Wray, who was testifying before the House Homeland Security Committee as part of its worldwide threats hearing, was responded to questions about the level of threat the movement poses.
“Antifa is a real thing. It’s not a fiction,” Wray said of the far-left group.
“We look at antifa as more of an ideology or a movement than we do an organization. We do have quite a number of properly predicated domestic terrorism investigations into violent anarchist extremists, any number of whom self-identify with the antifa movement,” he added.
The FBI chief also said that some who identify with the antifa movement have been coalescing regionally in certain areas, and that the FBI is examining potential violence from these small groups or nodes.
“We are actively investigating the potential violence from these regional nodes, if you will,” Wray said.
He was pressed repeatedly on the topic of antifa by both sides, but Democrats and Republicans framed their questions about antifa far differently, with Democrats appearing to seek responses with a low evaluation of the threat posed by antifa and Republicans appearing to seek ones with a higher threat evaluation.
“There have been statements by top people here in fact, [House Judiciary Committee] Chairman [Jerry] Nadler [D-N.Y.] has said on the floor of the U.S. House of Representatives that basically antifa is a fantasy made up of the radical right or Fox News or something to that effect. Would you agree with that?” asked Rep. Debbie Lesko (R-Ariz.), a staunch defender of President Trump.
“Is antifa a total fantasy, or is it real?” she added.
“So when we hear officials say antifa is the biggest threat on the left, are they being correct?” asked Rep. Bennie Thompson (D-Miss.), chairman of the panel.

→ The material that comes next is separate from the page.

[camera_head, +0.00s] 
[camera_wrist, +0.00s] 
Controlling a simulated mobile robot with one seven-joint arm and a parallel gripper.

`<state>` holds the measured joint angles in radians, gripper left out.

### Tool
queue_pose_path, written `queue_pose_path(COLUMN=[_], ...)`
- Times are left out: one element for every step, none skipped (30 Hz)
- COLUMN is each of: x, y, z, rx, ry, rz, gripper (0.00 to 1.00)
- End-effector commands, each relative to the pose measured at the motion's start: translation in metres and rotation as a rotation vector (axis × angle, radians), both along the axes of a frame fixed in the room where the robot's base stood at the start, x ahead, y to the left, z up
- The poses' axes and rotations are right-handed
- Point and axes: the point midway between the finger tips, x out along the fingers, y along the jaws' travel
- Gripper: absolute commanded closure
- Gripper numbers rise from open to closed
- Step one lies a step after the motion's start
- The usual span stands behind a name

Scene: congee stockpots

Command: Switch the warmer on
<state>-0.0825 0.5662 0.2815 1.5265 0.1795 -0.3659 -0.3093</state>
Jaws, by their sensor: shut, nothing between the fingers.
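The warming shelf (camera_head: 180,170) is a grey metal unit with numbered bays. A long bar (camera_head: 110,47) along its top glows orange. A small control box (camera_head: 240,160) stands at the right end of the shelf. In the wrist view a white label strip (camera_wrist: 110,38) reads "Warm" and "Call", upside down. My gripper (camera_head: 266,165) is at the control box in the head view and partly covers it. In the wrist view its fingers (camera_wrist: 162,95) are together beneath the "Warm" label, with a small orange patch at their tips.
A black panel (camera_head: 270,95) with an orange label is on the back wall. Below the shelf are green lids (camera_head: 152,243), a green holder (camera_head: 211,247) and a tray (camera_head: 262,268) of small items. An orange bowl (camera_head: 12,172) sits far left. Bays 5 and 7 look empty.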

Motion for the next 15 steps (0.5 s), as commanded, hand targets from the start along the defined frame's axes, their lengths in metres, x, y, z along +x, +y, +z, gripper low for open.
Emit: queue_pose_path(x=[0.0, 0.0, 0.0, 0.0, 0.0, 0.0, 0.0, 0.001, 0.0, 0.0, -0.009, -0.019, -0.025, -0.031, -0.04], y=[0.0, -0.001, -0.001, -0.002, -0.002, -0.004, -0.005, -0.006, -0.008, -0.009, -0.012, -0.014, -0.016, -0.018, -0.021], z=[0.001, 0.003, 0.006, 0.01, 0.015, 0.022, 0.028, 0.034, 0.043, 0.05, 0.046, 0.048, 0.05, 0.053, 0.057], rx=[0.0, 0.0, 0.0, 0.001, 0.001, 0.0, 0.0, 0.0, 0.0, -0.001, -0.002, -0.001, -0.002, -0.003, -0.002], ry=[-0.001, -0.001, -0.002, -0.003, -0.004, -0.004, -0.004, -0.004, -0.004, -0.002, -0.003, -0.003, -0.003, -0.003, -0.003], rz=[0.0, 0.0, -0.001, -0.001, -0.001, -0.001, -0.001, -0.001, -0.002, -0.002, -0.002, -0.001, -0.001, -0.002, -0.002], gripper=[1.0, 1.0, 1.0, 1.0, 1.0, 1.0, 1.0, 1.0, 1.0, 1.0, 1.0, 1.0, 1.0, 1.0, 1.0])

Wray offered a similar response each time, that it is a movement not an organization, but that antifa is real and the bureau has domestic extremism cases opened on individuals who self-identify as part of it.
“We don’t really think of threats in terms of left or right at the FBI. We are focused on the violence, not the ideology,” Wray also repeatedly said.
Racially motivated violent extremists, violent anarchist extremists, militia types, sovereign citizens and other groups all fall into the broader umbrella of domestic terrorism cases at the FBI, according to Wray.
The probings over antifa come as President Trump and members of his administration have sought to attribute violence and vandalism by protesters in Portland, Ore., as being part of it.
“I think there are anarchists and far-left groups involved in the violence in Portland,” Attorney General William Barr said in testimony before Capitol Hill earlier this year. “I think antifa is involved in Portland.”
Democrats, meanwhile, have sought to deny that antifa is to blame for the violence while highlighting crimes committed by far-right and white supremacist organizations.
When asked in July by Austen Fletcher, a pro-Trump political activist, whether he disavows violence caused by antifa in Portland, Nadler described violence caused by the far-left movement as a myth.
“That’s a myth that’s being spread only in Washington, D.C.,” Nadler replied.